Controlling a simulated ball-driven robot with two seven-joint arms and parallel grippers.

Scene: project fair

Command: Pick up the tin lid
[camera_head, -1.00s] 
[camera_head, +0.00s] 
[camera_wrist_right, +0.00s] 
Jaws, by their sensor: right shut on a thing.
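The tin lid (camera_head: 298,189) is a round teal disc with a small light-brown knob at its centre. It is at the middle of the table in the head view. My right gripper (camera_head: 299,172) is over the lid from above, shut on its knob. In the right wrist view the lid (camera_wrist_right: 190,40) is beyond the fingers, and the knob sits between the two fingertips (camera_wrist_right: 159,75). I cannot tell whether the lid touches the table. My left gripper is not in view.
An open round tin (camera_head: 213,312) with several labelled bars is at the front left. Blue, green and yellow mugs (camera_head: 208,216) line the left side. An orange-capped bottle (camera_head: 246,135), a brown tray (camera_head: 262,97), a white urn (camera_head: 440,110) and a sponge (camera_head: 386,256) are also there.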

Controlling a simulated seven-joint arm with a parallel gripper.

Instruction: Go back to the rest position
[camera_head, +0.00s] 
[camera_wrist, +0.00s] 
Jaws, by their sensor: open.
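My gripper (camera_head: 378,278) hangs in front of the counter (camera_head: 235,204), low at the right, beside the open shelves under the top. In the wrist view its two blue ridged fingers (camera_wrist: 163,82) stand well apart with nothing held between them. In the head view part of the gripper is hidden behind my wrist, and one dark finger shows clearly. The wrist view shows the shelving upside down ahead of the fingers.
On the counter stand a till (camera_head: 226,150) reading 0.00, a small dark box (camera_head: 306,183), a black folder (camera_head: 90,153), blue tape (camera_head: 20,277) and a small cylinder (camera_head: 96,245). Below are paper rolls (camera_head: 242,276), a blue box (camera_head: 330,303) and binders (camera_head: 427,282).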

Stated exercise: Check each line of the records for the word "joint", and show the lines that contain it.

Solution to this problem:
Controlling a simulated ball-driven robot with two seven-joint arms and parallel grippers.
Controlling a simulated seven-joint arm with a parallel gripper.

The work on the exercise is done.